## begin PROVIDED DATA

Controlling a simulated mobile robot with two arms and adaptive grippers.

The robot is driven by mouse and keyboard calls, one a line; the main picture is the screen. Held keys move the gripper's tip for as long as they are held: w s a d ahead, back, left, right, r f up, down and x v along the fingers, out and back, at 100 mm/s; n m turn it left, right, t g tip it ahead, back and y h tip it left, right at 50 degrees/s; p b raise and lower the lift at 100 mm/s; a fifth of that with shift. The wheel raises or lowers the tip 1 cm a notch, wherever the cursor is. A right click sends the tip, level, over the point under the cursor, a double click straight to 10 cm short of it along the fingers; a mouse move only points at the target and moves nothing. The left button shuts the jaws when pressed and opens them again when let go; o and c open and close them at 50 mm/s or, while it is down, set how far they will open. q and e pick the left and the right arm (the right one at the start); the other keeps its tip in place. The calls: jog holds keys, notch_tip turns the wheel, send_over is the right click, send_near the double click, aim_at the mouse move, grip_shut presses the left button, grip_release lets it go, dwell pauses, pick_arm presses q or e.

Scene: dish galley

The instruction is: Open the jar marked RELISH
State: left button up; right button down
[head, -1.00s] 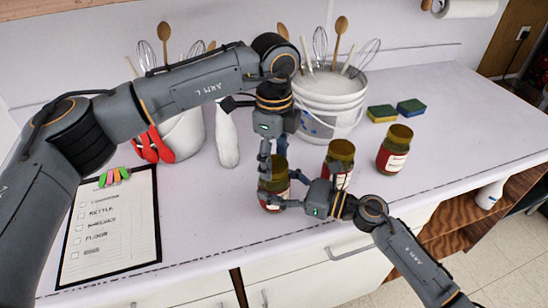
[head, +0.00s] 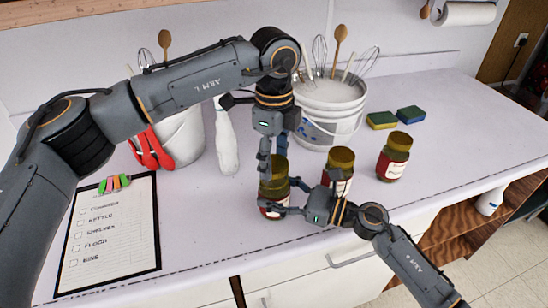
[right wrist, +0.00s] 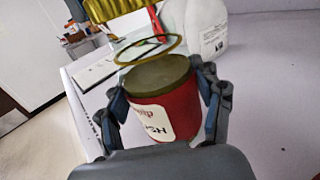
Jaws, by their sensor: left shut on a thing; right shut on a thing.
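A jar (head: 272,191) with olive contents and a red-and-white label stands near the counter's front edge. My right gripper (head: 277,199) is shut around the jar body, a finger on each side. My left gripper (head: 272,166) points down from above and is shut on the gold lid (head: 280,164). The right wrist view shows a thin gold ring above the jar's contents and the lid (right wrist: 110,9) higher up, seemingly apart from the body. The left fingertips partly hide the lid.
Two similar jars, one close behind my right gripper (head: 341,160) and one farther right (head: 394,160), stand on the counter. A utensil bucket (head: 330,112), a white bottle (head: 227,145) and sponges (head: 382,120) are behind. A clipboard (head: 110,240) lies left.

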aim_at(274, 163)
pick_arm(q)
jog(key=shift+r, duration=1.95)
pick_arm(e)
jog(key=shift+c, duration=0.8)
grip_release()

## end PROVIDED DATA

→ WHAT YOU HAVE TO DO
Extract exactly the lines running from the line containing "Scene: dish galley" to the line containing "[right wrist, +0.00s]", with both end lines included and all pictures left out.

→ SOLVED PROBLEM
Scene: dish galley

The instruction is: Open the jar marked RELISH
State: left button up; right button down
[head, -1.00s] 
[head, +0.00s] 
[right wrist, +0.00s] 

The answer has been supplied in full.